I am not sure I have written enough Go to comment there, but I have worked extensively in other languages where runtime errors are possible, similar to Go in that regard. I have encountered runtime errors in said tests now and then, sure, but then you know about it and deal with it... So, in practice, no different than if the compiler told you that there is a possible runtime error.

> Who says you need a complex type system?

It is needed if you want to avoid the need for said tests. With a complete type system the type system can become your test suite, so to speak. But the languages people normally use, even those with "advanced" type systems, are nowhere near expressive enough for that. Meaning that you have to write the tests anyway. And then you'll know if there are any runtime errors as soon as you run your tests because how could the tests run without encountering the runtime error too? It is not like a CPU magically changes how it works if it detects that a test is being run. So, in practice, the type system doesn't change the outcome. But it is a cool party trick. I'll give you that.

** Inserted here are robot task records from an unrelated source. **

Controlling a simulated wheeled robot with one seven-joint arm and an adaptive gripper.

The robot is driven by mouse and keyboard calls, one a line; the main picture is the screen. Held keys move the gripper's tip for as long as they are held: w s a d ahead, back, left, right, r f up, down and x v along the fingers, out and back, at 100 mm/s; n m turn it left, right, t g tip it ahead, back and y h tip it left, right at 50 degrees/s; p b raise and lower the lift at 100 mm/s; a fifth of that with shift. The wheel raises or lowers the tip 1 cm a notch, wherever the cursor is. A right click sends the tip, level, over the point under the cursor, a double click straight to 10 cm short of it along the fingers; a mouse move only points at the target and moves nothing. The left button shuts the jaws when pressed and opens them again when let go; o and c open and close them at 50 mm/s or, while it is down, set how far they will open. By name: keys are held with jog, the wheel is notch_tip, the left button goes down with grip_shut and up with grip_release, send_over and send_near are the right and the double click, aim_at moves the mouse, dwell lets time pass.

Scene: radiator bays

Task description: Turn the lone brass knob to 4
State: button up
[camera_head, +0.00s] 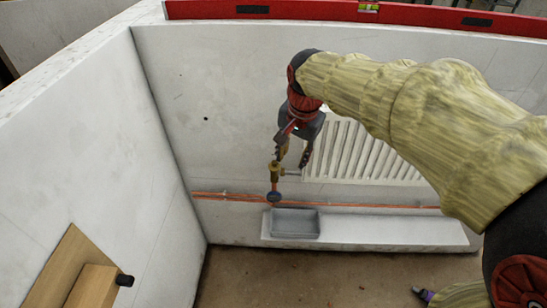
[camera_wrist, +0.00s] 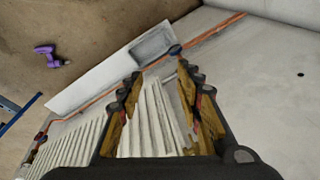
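A brass valve piece (camera_head: 275,170), which seems to be the lone brass knob, stands upright in front of the wall left of the radiator. My gripper (camera_head: 292,158) is pointing down just above and right of the brass piece. In the wrist view my gripper (camera_wrist: 160,75) has its fingers spread with nothing visible held between them. Whether a finger touches the brass cannot be told. No dial marks are readable, and the brass body is not clear in the wrist view.
A white ribbed radiator (camera_head: 365,155) is right of my gripper. An orange pipe (camera_head: 232,196) runs low along the wall. A grey tray (camera_head: 295,223) sits on a white ledge (camera_head: 390,231) below. A side wall closes the left. A purple tool (camera_wrist: 47,55) lies on the floor.

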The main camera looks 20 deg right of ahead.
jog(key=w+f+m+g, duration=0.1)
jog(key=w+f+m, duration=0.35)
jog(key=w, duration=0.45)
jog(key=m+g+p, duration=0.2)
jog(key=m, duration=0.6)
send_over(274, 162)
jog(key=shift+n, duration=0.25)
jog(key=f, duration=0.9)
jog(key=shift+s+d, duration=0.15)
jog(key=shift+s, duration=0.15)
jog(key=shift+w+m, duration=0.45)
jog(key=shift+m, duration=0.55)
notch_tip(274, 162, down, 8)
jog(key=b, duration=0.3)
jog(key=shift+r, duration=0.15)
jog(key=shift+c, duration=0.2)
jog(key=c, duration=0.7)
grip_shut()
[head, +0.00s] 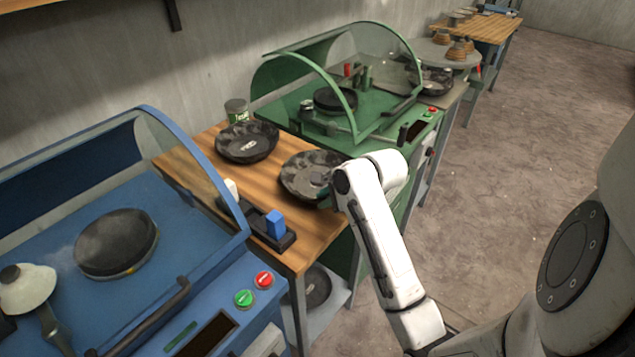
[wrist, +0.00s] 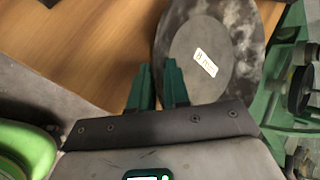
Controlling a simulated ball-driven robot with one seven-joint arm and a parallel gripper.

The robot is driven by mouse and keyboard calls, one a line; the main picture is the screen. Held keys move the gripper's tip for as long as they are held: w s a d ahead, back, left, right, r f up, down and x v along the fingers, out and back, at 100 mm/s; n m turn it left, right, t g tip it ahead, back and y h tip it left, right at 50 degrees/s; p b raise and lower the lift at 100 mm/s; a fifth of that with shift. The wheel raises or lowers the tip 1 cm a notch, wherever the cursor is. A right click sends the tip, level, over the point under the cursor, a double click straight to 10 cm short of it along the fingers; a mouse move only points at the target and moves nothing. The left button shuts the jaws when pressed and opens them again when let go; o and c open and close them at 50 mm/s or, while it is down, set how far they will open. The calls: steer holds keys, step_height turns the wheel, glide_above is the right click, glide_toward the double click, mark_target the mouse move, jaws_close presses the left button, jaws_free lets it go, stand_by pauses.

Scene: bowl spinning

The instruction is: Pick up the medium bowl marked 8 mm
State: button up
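The dark, mottled bowl marked 8 mm (wrist: 240,62) fills the upper right of the wrist view, with a small white label on its middle. In the head view a dark bowl (head: 306,180) rests on the wooden table, partly behind my arm. My gripper (wrist: 157,66) has two green fingers a narrow gap apart at the bowl's left edge in the wrist view. The right finger overlaps the bowl and the left finger is over the wood. I cannot tell whether they pinch the rim. In the head view my arm hides the fingers.
Another labelled dark bowl (head: 247,142) lies behind on the wooden table (head: 190,150). A blue hooded machine (head: 60,215) stands left and a green one (head: 300,135) behind right. A black tray with a blue block (head: 275,225) sits at the table's front. Open floor lies right.

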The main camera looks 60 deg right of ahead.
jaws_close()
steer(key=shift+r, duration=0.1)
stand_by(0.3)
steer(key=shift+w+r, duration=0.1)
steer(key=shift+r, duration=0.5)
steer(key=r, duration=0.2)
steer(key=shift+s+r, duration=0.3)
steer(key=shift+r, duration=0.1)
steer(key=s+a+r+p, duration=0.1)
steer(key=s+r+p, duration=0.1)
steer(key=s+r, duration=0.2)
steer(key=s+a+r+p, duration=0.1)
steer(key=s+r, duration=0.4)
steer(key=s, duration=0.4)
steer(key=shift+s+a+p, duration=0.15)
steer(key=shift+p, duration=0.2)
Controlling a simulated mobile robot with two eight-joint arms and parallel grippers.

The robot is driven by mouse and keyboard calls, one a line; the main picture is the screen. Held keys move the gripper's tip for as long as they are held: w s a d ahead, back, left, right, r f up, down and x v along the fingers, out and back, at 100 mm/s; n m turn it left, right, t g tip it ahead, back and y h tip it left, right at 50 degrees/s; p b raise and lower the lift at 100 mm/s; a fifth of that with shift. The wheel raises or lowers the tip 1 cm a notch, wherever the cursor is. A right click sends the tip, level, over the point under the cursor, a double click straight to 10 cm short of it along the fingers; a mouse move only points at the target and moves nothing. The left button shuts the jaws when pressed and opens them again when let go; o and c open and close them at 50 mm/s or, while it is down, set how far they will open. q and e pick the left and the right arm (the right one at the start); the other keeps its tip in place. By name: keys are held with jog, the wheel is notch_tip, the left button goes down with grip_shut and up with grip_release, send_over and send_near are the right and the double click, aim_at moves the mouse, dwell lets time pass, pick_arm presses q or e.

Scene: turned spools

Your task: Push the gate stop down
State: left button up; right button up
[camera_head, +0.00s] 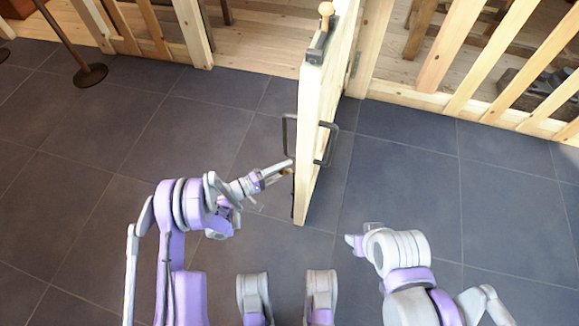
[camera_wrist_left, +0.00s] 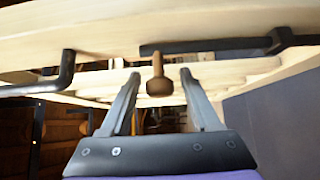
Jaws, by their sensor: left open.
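The wooden gate (camera_head: 309,140) stands open, seen nearly edge-on in the head view. What looks like the gate stop is a black bar (camera_wrist_left: 215,45) on the gate face with a turned wooden knob (camera_wrist_left: 158,83) at its end, in the left wrist view. In the head view it is mostly hidden by the gripper and the gate's edge. My left gripper (camera_head: 287,168) is open at the gate's left face, its fingers on either side of the knob, with gaps visible. My right gripper (camera_head: 355,243) is low on the right, away from the gate; its jaws are unclear.
Black pull handles (camera_head: 326,143) stick out from both gate faces. A black latch with a wooden knob (camera_head: 326,9) sits on the gate's top. A slatted fence (camera_head: 480,75) runs behind. A post base (camera_head: 90,75) stands far left. The tiled floor is otherwise clear.

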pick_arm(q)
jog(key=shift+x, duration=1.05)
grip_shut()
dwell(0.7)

That said, aside from these hand-wavy, make-believe stories, you are still very right that Go would benefit from sum types. For the reason that they map to the human model of the world very well, succinctly communicating structures that are often needed to be expressed. Languages are decidedly for humans. You can sort of work in the same basic idea in Go using interfaces, but it is far more confusing to read and understand than sum types would be. For a language that claims to value readability...

[ninetyninenine]

> So, in practice, no different than if the compiler told you that there is a possible runtime error.

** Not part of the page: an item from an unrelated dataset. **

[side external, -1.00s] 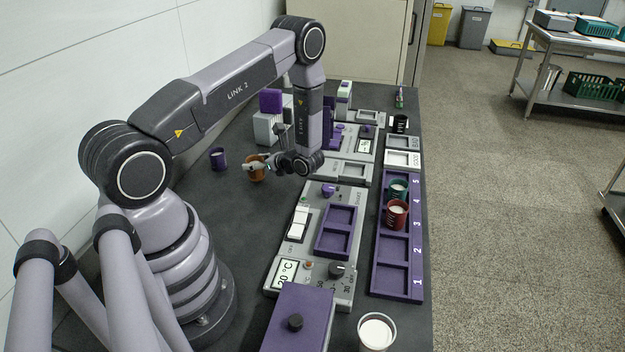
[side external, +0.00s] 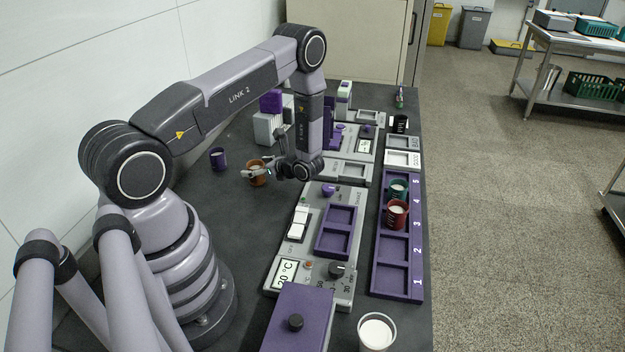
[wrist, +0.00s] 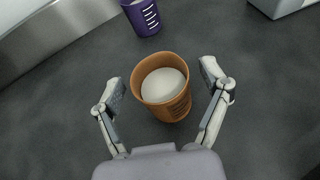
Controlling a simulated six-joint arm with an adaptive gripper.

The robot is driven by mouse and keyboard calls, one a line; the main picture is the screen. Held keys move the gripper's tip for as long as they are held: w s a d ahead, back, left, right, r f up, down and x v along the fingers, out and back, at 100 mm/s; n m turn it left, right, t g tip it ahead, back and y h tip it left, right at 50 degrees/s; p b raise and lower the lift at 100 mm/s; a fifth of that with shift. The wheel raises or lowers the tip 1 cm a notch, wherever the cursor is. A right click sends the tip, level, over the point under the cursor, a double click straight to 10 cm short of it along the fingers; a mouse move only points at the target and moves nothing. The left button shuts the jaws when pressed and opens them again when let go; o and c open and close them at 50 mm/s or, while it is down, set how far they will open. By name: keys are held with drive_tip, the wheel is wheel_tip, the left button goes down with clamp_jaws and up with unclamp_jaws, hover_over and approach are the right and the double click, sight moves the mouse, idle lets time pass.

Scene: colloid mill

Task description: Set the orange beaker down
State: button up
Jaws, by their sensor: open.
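The orange beaker (side external: 258,175) stands upright on the dark bench, left of the machine panels. In the wrist view the orange beaker (wrist: 161,88) holds a white substance and has dark marks on its side. My gripper (wrist: 166,82) is open, with one finger on each side of the beaker and a visible gap to both. In the side view my gripper (side external: 258,170) is low beside the beaker, and its fingers partly overlap it.
A purple beaker (side external: 219,158) stands to the left, also in the wrist view (wrist: 142,18). A purple numbered rack (side external: 390,282) holds a green beaker (side external: 397,190) and a red beaker (side external: 397,214). A white-filled cup (side external: 376,333) stands at the front. Bare bench lies around the orange beaker.

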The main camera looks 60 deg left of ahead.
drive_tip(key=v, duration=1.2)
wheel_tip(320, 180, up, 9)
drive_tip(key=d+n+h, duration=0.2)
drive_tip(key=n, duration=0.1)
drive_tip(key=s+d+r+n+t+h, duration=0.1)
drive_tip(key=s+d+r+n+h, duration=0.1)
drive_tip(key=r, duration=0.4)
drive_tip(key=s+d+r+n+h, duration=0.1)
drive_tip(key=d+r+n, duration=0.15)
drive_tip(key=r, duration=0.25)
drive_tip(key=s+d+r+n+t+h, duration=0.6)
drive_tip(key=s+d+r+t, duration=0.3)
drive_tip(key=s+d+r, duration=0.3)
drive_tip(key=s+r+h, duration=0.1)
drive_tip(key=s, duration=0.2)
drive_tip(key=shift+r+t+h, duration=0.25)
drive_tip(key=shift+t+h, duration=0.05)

If your program has runtime errors then that means you can deploy it to production and catch your errors in production.

If your compiler catches all possible runtime errors and refuses to compile. Then you will have no runtime errors in production guaranteed by proof. The program cannot even exist with runtime errors. It can only exist with no runtime errors.

So no difference catching errors in production vs. compile time? I beg to differ. Big fucking difference imho.

> It is needed if you want to avoid the need for said tests.

I’m referring to the fact that you don’t need a complex type system to design a language that will absolutely never have any runtime errors. You’re going off on a tangent here about how you need a type system to have less tests which is completely different from what I’m talking about. This entire paragraph you wrote here is like you’re responding to an irrelevant topic.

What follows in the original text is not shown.